## Material for this exercise
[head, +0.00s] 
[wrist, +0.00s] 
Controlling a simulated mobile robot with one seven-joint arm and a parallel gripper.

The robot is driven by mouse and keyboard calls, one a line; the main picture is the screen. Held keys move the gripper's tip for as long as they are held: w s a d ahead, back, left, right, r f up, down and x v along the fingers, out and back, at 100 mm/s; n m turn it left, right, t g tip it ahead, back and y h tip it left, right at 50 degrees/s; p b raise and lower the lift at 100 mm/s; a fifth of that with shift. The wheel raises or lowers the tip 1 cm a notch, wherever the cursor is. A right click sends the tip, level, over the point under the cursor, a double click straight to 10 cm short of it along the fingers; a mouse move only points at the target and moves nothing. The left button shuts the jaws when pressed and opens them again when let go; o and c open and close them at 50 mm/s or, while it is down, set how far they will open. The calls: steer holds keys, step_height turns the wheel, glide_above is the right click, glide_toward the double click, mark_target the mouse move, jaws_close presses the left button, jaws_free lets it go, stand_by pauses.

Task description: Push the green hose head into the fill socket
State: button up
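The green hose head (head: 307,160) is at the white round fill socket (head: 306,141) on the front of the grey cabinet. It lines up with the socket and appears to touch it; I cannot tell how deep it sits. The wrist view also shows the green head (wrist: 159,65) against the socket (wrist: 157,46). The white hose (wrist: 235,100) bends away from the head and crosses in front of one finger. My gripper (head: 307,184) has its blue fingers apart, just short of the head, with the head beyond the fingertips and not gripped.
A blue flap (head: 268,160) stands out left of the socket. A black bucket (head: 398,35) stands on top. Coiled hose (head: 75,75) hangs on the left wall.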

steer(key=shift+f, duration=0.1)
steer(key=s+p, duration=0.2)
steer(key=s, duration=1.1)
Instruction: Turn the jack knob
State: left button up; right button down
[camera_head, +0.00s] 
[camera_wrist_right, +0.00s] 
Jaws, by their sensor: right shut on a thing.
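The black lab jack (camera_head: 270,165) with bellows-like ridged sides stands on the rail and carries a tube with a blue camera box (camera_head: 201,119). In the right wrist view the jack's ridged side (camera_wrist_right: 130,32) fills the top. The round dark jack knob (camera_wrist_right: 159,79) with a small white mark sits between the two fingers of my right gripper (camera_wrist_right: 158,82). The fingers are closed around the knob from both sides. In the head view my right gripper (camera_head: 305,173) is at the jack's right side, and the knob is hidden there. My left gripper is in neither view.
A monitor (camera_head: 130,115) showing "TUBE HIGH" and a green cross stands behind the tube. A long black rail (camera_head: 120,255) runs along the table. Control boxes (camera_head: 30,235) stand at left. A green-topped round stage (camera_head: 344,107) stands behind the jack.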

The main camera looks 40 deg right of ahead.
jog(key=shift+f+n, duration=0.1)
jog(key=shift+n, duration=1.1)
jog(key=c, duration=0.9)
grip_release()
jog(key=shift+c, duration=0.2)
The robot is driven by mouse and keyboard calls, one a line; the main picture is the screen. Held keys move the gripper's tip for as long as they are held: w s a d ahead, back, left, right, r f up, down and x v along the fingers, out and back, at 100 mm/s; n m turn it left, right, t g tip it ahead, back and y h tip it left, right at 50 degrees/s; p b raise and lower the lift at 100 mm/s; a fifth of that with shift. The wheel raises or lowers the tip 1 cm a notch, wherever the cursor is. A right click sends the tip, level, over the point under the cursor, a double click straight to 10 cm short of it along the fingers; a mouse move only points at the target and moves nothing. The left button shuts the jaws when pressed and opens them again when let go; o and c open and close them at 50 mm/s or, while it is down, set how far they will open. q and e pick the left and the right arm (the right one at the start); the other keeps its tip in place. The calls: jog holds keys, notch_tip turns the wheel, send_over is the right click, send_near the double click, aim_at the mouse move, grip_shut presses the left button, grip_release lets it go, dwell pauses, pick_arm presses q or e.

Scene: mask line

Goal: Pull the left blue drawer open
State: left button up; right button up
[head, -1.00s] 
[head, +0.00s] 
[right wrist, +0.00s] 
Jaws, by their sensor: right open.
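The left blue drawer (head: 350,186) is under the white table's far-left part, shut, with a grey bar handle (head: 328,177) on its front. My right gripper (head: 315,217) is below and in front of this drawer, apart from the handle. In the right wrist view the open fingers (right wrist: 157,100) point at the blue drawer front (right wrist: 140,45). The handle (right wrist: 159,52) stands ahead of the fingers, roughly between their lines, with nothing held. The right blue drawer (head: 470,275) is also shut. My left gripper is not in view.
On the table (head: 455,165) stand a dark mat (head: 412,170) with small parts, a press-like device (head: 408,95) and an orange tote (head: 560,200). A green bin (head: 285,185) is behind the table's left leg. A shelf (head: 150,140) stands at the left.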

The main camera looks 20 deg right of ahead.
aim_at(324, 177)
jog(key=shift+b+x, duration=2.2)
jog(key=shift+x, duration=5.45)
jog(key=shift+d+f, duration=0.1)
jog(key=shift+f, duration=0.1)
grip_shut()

## What is needed
Between the line containing "State: left button up; right button down" and the line containing "[camera_wrist_right, +0.00s]" lies the part to return. Return it exactly, counting both of those lines.

## Solution to the exercise
State: left button up; right button down
[camera_head, +0.00s] 
[camera_wrist_right, +0.00s] 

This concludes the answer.